* _Stated exercise_
Output all the material that follows, exactly as given.
──────── Input for this task ────────
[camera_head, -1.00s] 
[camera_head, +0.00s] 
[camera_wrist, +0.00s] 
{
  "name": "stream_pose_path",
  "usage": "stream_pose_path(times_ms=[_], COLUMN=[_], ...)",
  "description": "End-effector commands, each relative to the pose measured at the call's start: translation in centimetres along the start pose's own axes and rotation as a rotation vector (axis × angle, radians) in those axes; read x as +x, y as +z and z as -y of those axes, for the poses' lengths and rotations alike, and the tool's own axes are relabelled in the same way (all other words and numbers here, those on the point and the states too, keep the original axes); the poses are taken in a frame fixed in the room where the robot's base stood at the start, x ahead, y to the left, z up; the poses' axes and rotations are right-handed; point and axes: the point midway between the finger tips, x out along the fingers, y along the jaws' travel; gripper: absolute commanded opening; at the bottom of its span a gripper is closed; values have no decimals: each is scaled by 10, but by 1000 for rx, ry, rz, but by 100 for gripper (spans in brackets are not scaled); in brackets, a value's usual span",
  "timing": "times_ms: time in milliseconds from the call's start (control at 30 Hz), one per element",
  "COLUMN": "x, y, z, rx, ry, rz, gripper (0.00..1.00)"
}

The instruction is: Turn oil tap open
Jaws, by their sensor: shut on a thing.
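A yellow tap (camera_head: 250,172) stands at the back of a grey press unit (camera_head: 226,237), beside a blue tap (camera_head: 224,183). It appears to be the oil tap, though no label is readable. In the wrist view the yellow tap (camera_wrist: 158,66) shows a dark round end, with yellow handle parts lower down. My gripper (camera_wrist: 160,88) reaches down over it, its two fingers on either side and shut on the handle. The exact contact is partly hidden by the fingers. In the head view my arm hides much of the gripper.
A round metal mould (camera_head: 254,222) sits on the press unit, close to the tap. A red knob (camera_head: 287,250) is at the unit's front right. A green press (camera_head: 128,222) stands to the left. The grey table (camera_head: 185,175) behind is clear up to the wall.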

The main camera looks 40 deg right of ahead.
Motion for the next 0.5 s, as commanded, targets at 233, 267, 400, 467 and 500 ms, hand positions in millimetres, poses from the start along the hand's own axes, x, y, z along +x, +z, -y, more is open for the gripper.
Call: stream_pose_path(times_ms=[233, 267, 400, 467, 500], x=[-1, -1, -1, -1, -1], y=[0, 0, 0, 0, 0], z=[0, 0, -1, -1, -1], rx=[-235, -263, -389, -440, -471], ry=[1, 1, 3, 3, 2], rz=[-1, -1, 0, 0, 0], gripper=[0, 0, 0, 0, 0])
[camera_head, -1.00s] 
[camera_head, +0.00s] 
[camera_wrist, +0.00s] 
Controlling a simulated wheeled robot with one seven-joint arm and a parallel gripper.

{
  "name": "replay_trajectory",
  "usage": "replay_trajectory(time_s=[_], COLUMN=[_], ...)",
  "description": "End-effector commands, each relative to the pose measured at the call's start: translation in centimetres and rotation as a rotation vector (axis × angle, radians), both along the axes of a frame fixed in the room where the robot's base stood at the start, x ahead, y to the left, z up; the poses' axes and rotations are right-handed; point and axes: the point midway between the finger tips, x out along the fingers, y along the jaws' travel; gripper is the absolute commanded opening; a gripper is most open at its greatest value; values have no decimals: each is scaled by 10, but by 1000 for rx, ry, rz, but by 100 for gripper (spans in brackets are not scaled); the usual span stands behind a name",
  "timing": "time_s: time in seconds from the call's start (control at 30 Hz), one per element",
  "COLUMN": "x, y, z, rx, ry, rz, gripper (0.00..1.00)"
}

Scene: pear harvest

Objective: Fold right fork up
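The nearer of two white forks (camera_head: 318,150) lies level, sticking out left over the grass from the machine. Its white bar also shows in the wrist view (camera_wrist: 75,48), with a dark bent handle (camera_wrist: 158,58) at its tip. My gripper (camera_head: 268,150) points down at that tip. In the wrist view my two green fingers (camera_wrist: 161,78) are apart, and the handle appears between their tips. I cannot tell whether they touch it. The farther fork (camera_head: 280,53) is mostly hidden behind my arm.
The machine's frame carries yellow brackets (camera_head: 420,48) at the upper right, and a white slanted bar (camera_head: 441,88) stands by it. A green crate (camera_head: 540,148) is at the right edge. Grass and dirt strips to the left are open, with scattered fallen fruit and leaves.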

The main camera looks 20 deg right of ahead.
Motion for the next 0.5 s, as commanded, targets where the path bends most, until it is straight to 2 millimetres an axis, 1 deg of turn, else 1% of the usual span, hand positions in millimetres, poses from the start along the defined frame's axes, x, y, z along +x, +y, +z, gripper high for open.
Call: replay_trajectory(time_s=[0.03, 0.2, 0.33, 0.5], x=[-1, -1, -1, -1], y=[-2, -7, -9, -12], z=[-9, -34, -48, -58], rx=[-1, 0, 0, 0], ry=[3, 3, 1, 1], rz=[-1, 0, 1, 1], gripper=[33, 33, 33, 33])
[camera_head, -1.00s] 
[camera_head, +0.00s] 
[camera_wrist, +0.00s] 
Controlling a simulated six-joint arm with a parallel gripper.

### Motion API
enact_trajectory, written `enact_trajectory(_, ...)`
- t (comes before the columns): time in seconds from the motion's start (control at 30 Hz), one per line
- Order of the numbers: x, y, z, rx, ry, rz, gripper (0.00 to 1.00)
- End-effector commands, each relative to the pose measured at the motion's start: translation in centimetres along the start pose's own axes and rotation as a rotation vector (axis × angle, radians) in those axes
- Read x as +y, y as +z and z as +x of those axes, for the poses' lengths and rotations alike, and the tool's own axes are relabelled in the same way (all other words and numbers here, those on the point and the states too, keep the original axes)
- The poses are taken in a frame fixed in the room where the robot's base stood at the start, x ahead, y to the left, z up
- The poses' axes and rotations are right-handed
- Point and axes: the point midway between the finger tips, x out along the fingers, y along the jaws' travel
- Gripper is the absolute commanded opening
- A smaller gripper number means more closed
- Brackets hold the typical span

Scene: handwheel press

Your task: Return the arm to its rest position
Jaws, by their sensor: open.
────────
* _Solution_
[camera_head, -1.00s] 
[camera_head, +0.00s] 
[camera_wrist, +0.00s] 
{
  "name": "stream_pose_path",
  "usage": "stream_pose_path(times_ms=[_], COLUMN=[_], ...)",
  "description": "End-effector commands, each relative to the pose measured at the call's start: translation in centimetres along the start pose's own axes and rotation as a rotation vector (axis × angle, radians) in those axes; read x as +x, y as +z and z as -y of those axes, for the poses' lengths and rotations alike, and the tool's own axes are relabelled in the same way (all other words and numbers here, those on the point and the states too, keep the original axes); the poses are taken in a frame fixed in the room where the robot's base stood at the start, x ahead, y to the left, z up; the poses' axes and rotations are right-handed; point and axes: the point midway between the finger tips, x out along the fingers, y along the jaws' travel; gripper: absolute commanded opening; at the bottom of its span a gripper is closed; values have no decimals: each is scaled by 10, but by 1000 for rx, ry, rz, but by 100 for gripper (spans in brackets are not scaled); in brackets, a value's usual span",
  "timing": "times_ms: time in milliseconds from the call's start (control at 30 Hz), one per element",
  "COLUMN": "x, y, z, rx, ry, rz, gripper (0.00..1.00)"
}

The instruction is: Turn oil tap open
Jaws, by their sensor: shut on a thing.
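A yellow tap (camera_head: 250,172) stands at the back of a grey press unit (camera_head: 226,237), beside a blue tap (camera_head: 224,183). It appears to be the oil tap, though no label is readable. In the wrist view the yellow tap (camera_wrist: 158,66) shows a dark round end, with yellow handle parts lower down. My gripper (camera_wrist: 160,88) reaches down over it, its two fingers on either side and shut on the handle. The exact contact is partly hidden by the fingers. In the head view my arm hides much of the gripper.
A round metal mould (camera_head: 254,222) sits on the press unit, close to the tap. A red knob (camera_head: 287,250) is at the unit's front right. A green press (camera_head: 128,222) stands to the left. The grey table (camera_head: 185,175) behind is clear up to the wall.

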The main camera looks 40 deg right of ahead.
Motion for the next 0.5 s, as commanded, targets at 233, 267, 400, 467 and 500 ms, hand positions in millimetres, poses from the start along the hand's own axes, x, y, z along +x, +z, -y, more is open for the gripper.
Call: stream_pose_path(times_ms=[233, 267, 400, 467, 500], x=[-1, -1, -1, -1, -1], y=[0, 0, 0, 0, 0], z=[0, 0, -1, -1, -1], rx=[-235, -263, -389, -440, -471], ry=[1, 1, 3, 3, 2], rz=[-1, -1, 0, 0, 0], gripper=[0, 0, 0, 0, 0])
[camera_head, -1.00s] 
[camera_head, +0.00s] 
[camera_wrist, +0.00s] 
Controlling a simulated wheeled robot with one seven-joint arm and a parallel gripper.

{
  "name": "replay_trajectory",
  "usage": "replay_trajectory(time_s=[_], COLUMN=[_], ...)",
  "description": "End-effector commands, each relative to the pose measured at the call's start: translation in centimetres and rotation as a rotation vector (axis × angle, radians), both along the axes of a frame fixed in the room where the robot's base stood at the start, x ahead, y to the left, z up; the poses' axes and rotations are right-handed; point and axes: the point midway between the finger tips, x out along the fingers, y along the jaws' travel; gripper is the absolute commanded opening; a gripper is most open at its greatest value; values have no decimals: each is scaled by 10, but by 1000 for rx, ry, rz, but by 100 for gripper (spans in brackets are not scaled); the usual span stands behind a name",
  "timing": "time_s: time in seconds from the call's start (control at 30 Hz), one per element",
  "COLUMN": "x, y, z, rx, ry, rz, gripper (0.00..1.00)"
}

Scene: pear harvest

Objective: Fold right fork up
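The nearer of two white forks (camera_head: 318,150) lies level, sticking out left over the grass from the machine. Its white bar also shows in the wrist view (camera_wrist: 75,48), with a dark bent handle (camera_wrist: 158,58) at its tip. My gripper (camera_head: 268,150) points down at that tip. In the wrist view my two green fingers (camera_wrist: 161,78) are apart, and the handle appears between their tips. I cannot tell whether they touch it. The farther fork (camera_head: 280,53) is mostly hidden behind my arm.
The machine's frame carries yellow brackets (camera_head: 420,48) at the upper right, and a white slanted bar (camera_head: 441,88) stands by it. A green crate (camera_head: 540,148) is at the right edge. Grass and dirt strips to the left are open, with scattered fallen fruit and leaves.

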The main camera looks 20 deg right of ahead.
Motion for the next 0.5 s, as commanded, targets where the path bends most, until it is straight to 2 millimetres an axis, 1 deg of turn, else 1% of the usual span, hand positions in millimetres, poses from the start along the defined frame's axes, x, y, z along +x, +y, +z, gripper high for open.
Call: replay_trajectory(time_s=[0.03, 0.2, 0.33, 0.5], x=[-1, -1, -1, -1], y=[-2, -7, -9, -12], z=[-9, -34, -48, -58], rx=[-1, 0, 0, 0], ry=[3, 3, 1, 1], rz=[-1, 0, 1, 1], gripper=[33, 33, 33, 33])
[camera_head, -1.00s] 
[camera_head, +0.00s] 
[camera_wrist, +0.00s] 
Controlling a simulated six-joint arm with a parallel gripper.

### Motion API
enact_trajectory, written `enact_trajectory(_, ...)`
- t (comes before the columns): time in seconds from the motion's start (control at 30 Hz), one per line
- Order of the numbers: x, y, z, rx, ry, rz, gripper (0.00 to 1.00)
- End-effector commands, each relative to the pose measured at the motion's start: translation in centimetres along the start pose's own axes and rotation as a rotation vector (axis × angle, radians) in those axes
- Read x as +y, y as +z and z as +x of those axes, for the poses' lengths and rotations alike, and the tool's own axes are relabelled in the same way (all other words and numbers here, those on the point and the states too, keep the original axes)
- The poses are taken in a frame fixed in the room where the robot's base stood at the start, x ahead, y to the left, z up
- The poses' axes and rotations are right-handed
- Point and axes: the point midway between the finger tips, x out along the fingers, y along the jaws' travel
- Gripper is the absolute commanded opening
- A smaller gripper number means more closed
- Brackets hold the typical span

Scene: handwheel press

Your task: Return the arm to its rest position
Jaws, by their sensor: open.

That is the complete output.